Folha de S. Paulo


Fugi para sobreviver, diz salvadorenho jurado de morte por gangue

Adriano Vizoni/Folhapress
FRONTEIRA MEXICO GUATEMALA - MINHA HISTORIA. Marcos Hernandes, 20 anos, imigrante salvadorenho que mora na Casa do Imigrante, pequeno albergue pertencente a Associação Scalabrinianos
Marcos Hernándes, 20 anos, imigrante salvadorenho que mora na Casa do Imigrante, no México

RESUMO - Marcos Hernández, 20, e sua família são perseguidos por uma gangue de San Miguel, em El Salvador, país centro-americano que tem a segunda maior taxa de homicídios do mundo. Ameaçado de morte pelos criminosos, que assassinaram uma tia e dois de seus amigos, ele fugiu para o México em julho deste ano. Desde então, não fala com a mãe nem com o filho, pelo risco de que a gangue os mate.

*

Há dois anos a gangue que dominou meu bairro ameaça a mim, à minha família e aos meus amigos. Não sei como e por que eles ficaram com um ódio tão grande de nós.

Quando a gente era adolescente, eu e meus primos começamos a fazer amizade com nossos vizinhos e formamos um grupinho. Éramos muito unidos: sentávamos para tomar sol na rua, jogávamos bola no campinho do bairro, ou seja, uma vida tranquila. Era muito feliz morando ali, trabalhava com gosto.

Passamos um ano e meio indo ao campo quase todo dia. Até que chegou um grupo que ficava nos observando de uma forma estranha.

Ficaram dias assim, até que eles se aproximaram e perguntaram: 'Vocês são uma gangue?'. Respondemos que não e nos chamaram para entrar na deles. "De jeito nenhum", dissemos.

A partir daí, começaram os ataques. Em poucas semanas, houve um garoto que jogou um carro para atropelar um amigo. Outro tentou atirar uma telha na minha cabeça, e dois me ameaçaram na calçada de casa: "Se você não entrar agora, a gente vai te encher de porrada."

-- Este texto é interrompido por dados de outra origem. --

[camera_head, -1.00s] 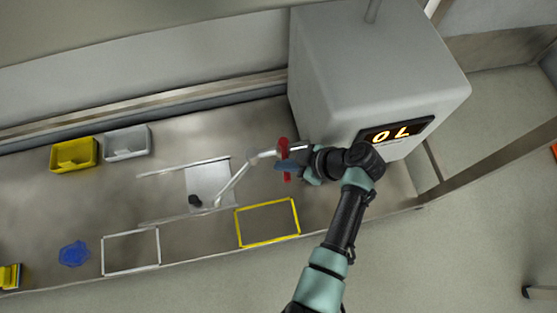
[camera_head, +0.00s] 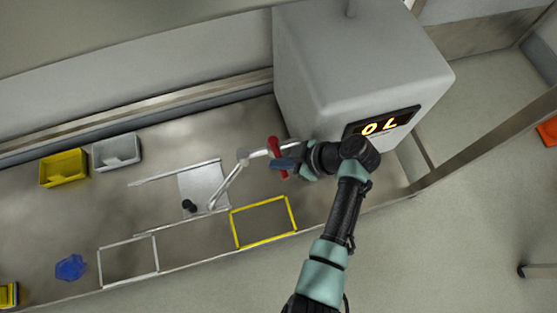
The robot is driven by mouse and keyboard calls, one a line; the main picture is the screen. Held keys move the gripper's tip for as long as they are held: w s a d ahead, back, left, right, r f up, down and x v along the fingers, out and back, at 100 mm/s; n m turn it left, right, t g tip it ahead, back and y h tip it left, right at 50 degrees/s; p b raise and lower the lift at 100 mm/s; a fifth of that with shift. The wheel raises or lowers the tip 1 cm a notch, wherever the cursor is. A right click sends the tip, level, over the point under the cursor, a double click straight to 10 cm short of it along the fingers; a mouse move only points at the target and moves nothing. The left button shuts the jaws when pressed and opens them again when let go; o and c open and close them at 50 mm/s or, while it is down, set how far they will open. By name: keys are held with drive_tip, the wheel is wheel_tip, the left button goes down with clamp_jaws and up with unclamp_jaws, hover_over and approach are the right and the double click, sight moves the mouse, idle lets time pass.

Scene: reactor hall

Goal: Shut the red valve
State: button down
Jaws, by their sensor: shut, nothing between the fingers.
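The red valve handle (camera_head: 274,147) sits on a pale pipe (camera_head: 255,153) that runs to the grey block. The handle lies crosswise to the pipe in the picture. My gripper (camera_head: 284,163) is shut and empty. Its bluish fingers overlap the lower half of the handle in the head view and hide part of it. Whether they touch the handle cannot be told.
A large grey block (camera_head: 350,60) with a lit display (camera_head: 382,123) stands right behind the valve. On the bench are a yellow bin (camera_head: 64,168), a grey bin (camera_head: 117,152), a yellow frame (camera_head: 264,222), a white frame (camera_head: 128,261) and a blue object (camera_head: 71,267).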

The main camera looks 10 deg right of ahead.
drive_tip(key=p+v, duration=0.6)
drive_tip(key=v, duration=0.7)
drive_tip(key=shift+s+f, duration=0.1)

Depois disso, começaram a matar, cinco, seis. Mataram dois amigos meus, e até hoje as famílias não encontraram os corpos. Outro se juntou a eles para não morrer. Os caras apontavam para as casas e marcavam quem iam matar.

Um dia, eles passaram pela casa dos meus três primos. Dois estavam presos por causa de uma armação deles, mas o mais novo ainda morava lá. Nos procuraram por vários dias, e minha tia sempre dizia que não estávamos.

Na última, não acreditaram. Eles atiraram e a mataram na frente da minha mãe e da minha avó. Levaram o corpo dela para a montanha atrás do nosso bairro.

Antes de sair, disseram à minha mãe e à minha avó que, se não nos entregassem, elas teriam o mesmo destino. Minha avó morreu antes, de infarto. Hoje, meu primo está em San Salvador [capital do país], com meu irmão. Pagam US$ 20 por mês à gangue. Se atrasarem, morrem.

Já eu me mudei para Santa Ana [cidade a 199 km de San Miguel]. Trabalhava na parte administrativa de uma empresa. Fui indicado por alguns amigos. Quando uma pessoa tem bom comportamento, as portas se abrem.

Ainda por lá, um dia minha mãe me ligou e disse: "Olha, meu filho, estão te procurando". Respondi que queria voltar, que sentia saudade da família, mas ela retrucou: "Não. Me mostraram uma foto sua e do seu primo. Vão te matar". Então eu disse a ela: "Mamãe, o que eu vou fazer?"

Quando ia visitá-la, tinha que voltar no mesmo dia. Eles vieram me dizer que, se ficasse muito tempo, me matavam dia tal. Também me proibiram de visitar o meu pequeno, que agora mora em um orfanato. Não queriam me ver naquele lugar.

Pedi demissão e usei a rescisão para vir ao México. De madrugada, quando estava dentro do ônibus que peguei para a Guatemala, me sentia sozinho, me perguntava "o que estou fazendo aqui", mas, ao mesmo tempo, sentia que estava livre.

Na fronteira com o México, [os traficantes] me trapacearam: cobraram US$ 100 para cruzar o rio. Depois de conseguir ajuda, cheguei a Tapachula e à Casa do Imigrante.

Estou procurando emprego. Sei fazer de tudo. Vim para cá para crescer. A primeira coisa que vou fazer quando tiver dinheiro é trazer minha mãe e depois meu pequeno, mas só quando ele tiver seis anos [hoje ele tem dois].

Desde que saí de El Salvador, não falo com a minha mãe. Liguei para lá, e minha irmã disse para não telefonar para ela porque os da gangue podiam matá-la e me achar. Se algo acontecer à minha mãe, eu nunca me perdoaria.